Em 26-09-2012, informa o INSS que, embora tenha a parte interessada sido cientificada acerca do indício da irregularidade, não apresentou defesa e/ou interpôs recurso, razão pela qual foi considerada irregular a concessão do benefício entre 27-10-1992 a 31-05-2012 (evento 6/3, págs. 72 e 76-77).
Como se observa, não há elementos indicativos de fraude, mas uma reavaliação dos documentos considerados para a concessão do benefício, a partir de elementos posteriormente obtidos em processo administrativo de solicitação de benefício de outro segurado, que não produzem efeitos diretos sobre a relação previdenciária.
Ademais, como já salientado, da documentação juntada ao feito, somente em 01-06-2012 pode-se ver que a demandante teve ciência de que o ato concessório estava sendo questionado (evento 6-3, págs. 34 e 47-48).
Exigir que só então vá buscar novas provas para corroborar as inicialmente apresentadas configura absoluta violação do princípio da segurança jurídica e da proteção previdenciária.
Se a reavaliação do ato de concessão do benefício demorou quase 20 anos para produzir efeitos, não pode resultar no cancelamento do benefício de aposentadoria em questão. Presente o instituto da decadência, uma vez que passados mais de 10 anos entre 01-02-1999 (advento da Lei n.º 9.784/99) e a data de a ciência do segurado (01-06-2012).

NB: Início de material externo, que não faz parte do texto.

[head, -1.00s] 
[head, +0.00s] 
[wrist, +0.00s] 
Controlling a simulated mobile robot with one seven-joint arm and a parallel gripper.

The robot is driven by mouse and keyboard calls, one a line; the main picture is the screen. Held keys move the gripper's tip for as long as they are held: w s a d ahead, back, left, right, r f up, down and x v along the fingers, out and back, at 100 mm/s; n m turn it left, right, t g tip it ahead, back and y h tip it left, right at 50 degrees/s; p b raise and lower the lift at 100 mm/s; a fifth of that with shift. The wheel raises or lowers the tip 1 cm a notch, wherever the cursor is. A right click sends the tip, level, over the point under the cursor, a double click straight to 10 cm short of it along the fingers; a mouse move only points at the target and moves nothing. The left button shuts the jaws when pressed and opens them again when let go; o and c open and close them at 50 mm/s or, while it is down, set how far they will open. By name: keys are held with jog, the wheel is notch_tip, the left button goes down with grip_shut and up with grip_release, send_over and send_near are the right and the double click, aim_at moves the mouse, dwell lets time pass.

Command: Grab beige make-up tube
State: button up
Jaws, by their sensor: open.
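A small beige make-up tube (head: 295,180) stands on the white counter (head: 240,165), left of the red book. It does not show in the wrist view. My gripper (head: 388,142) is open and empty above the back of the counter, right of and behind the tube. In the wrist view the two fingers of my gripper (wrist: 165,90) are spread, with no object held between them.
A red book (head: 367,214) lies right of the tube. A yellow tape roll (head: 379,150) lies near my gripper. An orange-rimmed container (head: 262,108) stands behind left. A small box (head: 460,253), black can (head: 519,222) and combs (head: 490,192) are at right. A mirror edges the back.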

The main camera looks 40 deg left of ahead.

Nesse sentido, aliás, bem assentou o juízo a quo ao prolatar a sentença, na parte que a seguir reproduzo:
"(...) a conclusão de que o benefício não era devido à autora, na DER, não é suficiente para que se reconheça a legalidade do ato de cancelamento de sua aposentadoria. No direito brasileiro, o transcurso do tempo gera efeitos nas relações jurídicas. Após o transcurso do prazo de decadência não é mais possível a revisão do ato de concessão do benefício, seja por iniciativa do segurado, seja por iniciativa do INSS. Necessário analisar, assim, no caso, se era possível a revisão do ato de concessão, e o cancelamento, do benefício de aposentadoria da autora, nos termos em que promovida tal revisão pela autarquia. No caso, o benefício da autora foi deferido em 27.11.1992, com DIB em 27.10.1992 (evento 06/PROCADM3, p. 11). Somente em 2012 foi iniciado procedimento para revisão do benefício. No que se refere ao prazo de decadência para o INSS rever seus atos, havia previsão, no art. 7º da Lei nº 6.309, de 15.12.1975, no sentido de que "os processos de interesse de beneficiários e demais contribuintes não poderão ser revistos após 5 (cinco) anos, contados de sua decisão final, ficando dispensada a conservação da documentação respectiva além desse prazo". Tal lei foi revogada, porém, pela Lei nº 8.422, de 13.05.1992, que nada dispôs sobre o prazo de decadência para o INSS. Posteriormente, com o advento da Lei 9.784, de 29 de janeiro de 1999, surgiu previsão legal do prazo decadencial de cinco anos para a Administração rever seus atos de que decorressem efeitos favoráveis aos destinatários. No entanto, antes do transcurso do prazo de cinco anos do advento de tal diploma legal, foi estabelecido o prazo decadencial de dez anos para revisão do ato de concessão dos benefícios previdenciários pelo INSS. Nesse sentido, o art. 103-A da Lei nº 8.213/91, acrescentado pela Medida Provisória nº138, de 19.11.2003, convertida na Lei nº 10.839/2004, estabeleceu que "o direito da Previdência Social de anular os atos administrativos de que decorram efeitos favoráveis para os seus beneficiários decai em dez anos, contados da data em que foram praticados, salvo comprovada má-fé".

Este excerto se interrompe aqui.